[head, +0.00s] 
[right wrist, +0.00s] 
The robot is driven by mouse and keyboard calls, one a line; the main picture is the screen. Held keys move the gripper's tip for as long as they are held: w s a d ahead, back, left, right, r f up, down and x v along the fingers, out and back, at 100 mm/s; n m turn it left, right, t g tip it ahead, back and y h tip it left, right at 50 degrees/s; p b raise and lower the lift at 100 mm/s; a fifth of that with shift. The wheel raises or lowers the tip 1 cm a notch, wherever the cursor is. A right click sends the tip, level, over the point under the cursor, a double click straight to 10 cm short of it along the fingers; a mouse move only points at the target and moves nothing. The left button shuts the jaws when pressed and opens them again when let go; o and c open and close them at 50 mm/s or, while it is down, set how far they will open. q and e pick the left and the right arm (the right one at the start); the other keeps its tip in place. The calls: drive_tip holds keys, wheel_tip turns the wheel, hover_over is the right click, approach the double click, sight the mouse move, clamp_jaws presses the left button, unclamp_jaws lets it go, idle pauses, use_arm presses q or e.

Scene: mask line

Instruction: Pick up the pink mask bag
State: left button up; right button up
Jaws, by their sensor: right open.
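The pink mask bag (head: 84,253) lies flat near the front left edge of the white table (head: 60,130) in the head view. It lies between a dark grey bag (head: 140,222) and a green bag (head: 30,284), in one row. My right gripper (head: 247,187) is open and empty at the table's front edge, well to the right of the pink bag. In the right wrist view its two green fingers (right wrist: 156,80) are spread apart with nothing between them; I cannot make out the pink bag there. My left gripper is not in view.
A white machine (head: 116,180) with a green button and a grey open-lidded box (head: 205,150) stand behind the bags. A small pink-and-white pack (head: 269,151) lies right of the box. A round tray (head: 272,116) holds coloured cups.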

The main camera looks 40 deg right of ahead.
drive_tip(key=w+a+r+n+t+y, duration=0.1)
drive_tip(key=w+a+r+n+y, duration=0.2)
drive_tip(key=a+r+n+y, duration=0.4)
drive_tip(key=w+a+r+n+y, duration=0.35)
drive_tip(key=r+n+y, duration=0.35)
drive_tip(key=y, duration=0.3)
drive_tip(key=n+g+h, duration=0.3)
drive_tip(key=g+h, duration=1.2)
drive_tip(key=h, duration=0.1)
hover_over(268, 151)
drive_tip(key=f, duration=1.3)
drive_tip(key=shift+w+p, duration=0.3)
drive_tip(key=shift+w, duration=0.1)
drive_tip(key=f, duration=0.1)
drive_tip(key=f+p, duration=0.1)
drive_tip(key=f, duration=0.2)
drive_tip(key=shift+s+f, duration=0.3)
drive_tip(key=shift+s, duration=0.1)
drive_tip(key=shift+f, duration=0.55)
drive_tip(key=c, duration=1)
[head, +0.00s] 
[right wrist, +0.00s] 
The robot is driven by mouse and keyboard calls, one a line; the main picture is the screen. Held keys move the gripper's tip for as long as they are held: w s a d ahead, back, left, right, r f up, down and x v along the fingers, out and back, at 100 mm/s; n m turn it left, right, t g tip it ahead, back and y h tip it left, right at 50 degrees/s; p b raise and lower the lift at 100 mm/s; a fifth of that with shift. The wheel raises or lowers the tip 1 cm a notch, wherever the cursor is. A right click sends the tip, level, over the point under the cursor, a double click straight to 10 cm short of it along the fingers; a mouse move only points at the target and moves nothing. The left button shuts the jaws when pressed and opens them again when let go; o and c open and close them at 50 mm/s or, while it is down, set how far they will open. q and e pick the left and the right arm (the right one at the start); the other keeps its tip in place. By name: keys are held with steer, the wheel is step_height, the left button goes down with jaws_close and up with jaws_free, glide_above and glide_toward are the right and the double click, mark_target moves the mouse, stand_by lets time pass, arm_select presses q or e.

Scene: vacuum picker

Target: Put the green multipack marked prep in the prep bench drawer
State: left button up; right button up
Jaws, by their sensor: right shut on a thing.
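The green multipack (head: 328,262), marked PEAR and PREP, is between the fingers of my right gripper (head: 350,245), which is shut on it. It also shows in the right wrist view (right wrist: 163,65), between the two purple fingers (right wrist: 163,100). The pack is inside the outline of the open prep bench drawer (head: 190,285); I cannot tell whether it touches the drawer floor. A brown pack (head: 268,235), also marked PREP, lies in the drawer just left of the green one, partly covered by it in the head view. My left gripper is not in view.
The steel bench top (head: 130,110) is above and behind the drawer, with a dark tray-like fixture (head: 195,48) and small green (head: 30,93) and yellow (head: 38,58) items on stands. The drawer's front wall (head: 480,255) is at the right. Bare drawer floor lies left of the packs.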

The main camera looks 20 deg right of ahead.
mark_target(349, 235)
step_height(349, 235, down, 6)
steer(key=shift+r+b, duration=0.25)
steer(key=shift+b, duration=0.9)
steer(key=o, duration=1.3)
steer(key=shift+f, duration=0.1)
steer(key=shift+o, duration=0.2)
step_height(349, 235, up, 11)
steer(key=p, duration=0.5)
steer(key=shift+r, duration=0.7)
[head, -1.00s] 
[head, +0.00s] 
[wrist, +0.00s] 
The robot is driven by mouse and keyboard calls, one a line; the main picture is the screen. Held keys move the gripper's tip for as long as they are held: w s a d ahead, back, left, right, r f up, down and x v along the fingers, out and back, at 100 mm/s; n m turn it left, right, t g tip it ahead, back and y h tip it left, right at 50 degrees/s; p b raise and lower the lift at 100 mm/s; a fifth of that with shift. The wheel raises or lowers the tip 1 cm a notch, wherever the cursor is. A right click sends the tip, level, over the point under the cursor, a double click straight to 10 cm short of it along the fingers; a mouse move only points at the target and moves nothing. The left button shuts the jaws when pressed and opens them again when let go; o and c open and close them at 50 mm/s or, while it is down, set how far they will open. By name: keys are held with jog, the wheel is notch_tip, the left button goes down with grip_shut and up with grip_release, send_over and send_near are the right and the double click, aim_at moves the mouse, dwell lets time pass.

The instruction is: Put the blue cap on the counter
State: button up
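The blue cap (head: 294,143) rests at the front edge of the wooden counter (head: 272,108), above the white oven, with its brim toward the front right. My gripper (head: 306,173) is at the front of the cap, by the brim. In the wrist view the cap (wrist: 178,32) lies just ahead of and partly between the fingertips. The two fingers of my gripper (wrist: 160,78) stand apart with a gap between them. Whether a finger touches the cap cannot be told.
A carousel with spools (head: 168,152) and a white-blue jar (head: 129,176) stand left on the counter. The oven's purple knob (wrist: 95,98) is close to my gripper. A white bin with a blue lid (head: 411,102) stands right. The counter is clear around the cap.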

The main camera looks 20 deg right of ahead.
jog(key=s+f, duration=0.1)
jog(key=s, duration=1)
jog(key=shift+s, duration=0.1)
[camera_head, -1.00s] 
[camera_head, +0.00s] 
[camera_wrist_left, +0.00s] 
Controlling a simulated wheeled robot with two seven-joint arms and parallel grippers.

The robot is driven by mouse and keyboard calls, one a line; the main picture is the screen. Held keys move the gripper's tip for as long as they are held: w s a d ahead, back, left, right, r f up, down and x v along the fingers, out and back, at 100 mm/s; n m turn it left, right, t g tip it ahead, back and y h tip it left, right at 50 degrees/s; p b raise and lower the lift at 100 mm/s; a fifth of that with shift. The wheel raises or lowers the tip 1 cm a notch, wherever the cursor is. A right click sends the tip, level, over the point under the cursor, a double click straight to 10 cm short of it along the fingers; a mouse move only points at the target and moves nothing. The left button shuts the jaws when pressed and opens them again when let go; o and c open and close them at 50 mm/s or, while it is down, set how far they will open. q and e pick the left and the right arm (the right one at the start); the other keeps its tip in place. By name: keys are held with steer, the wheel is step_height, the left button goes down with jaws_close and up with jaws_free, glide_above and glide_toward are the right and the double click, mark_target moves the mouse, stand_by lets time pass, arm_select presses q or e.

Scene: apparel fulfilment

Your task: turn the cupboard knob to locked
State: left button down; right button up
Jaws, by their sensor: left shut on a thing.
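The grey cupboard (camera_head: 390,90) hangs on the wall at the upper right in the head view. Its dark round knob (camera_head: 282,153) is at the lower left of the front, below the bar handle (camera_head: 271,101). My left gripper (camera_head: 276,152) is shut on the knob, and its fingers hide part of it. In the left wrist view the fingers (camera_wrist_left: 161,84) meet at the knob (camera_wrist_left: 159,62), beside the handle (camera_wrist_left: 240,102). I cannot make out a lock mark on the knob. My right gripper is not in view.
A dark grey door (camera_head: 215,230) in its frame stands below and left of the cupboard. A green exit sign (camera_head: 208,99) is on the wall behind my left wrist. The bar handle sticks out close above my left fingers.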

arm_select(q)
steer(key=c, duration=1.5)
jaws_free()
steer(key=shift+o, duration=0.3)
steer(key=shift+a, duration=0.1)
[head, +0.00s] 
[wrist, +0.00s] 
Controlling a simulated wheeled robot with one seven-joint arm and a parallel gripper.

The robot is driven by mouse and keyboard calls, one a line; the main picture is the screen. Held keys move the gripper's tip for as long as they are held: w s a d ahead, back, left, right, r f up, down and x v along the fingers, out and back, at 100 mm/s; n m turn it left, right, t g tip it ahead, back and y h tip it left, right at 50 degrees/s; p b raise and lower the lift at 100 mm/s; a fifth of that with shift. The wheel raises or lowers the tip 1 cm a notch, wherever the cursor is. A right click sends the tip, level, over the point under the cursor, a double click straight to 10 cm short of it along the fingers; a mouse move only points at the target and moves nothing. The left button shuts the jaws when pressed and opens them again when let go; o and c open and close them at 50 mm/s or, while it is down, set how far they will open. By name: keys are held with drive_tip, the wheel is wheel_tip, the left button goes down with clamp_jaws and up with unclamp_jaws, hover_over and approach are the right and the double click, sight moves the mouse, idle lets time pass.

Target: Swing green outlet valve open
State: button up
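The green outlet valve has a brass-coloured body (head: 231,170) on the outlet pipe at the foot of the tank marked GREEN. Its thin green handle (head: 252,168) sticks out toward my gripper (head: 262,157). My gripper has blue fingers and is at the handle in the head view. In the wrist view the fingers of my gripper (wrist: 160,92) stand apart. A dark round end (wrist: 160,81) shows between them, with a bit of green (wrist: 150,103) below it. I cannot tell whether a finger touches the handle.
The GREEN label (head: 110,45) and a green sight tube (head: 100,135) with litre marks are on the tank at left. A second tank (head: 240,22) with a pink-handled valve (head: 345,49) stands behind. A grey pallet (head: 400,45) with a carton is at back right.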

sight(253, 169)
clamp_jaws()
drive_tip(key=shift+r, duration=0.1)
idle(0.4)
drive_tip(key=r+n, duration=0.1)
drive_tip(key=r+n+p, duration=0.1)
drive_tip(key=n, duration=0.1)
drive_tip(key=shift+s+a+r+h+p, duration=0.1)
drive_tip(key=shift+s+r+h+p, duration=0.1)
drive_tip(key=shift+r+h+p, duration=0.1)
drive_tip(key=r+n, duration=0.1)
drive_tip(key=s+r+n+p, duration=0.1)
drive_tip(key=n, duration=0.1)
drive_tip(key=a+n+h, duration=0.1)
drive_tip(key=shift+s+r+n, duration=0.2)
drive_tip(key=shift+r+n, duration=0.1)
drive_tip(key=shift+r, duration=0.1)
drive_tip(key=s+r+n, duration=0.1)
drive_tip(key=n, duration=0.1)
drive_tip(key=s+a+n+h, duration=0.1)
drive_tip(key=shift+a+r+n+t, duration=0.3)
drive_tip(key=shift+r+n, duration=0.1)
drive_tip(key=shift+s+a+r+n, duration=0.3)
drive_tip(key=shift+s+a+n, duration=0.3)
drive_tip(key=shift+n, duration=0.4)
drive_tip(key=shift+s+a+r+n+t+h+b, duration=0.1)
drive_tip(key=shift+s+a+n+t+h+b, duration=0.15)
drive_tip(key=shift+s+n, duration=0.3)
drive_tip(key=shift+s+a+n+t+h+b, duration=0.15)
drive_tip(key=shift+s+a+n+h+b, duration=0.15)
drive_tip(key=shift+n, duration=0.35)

******************************

What the task asks: Give the count of lines that hold the word "Controlling", with nothing added.

Task solution: 2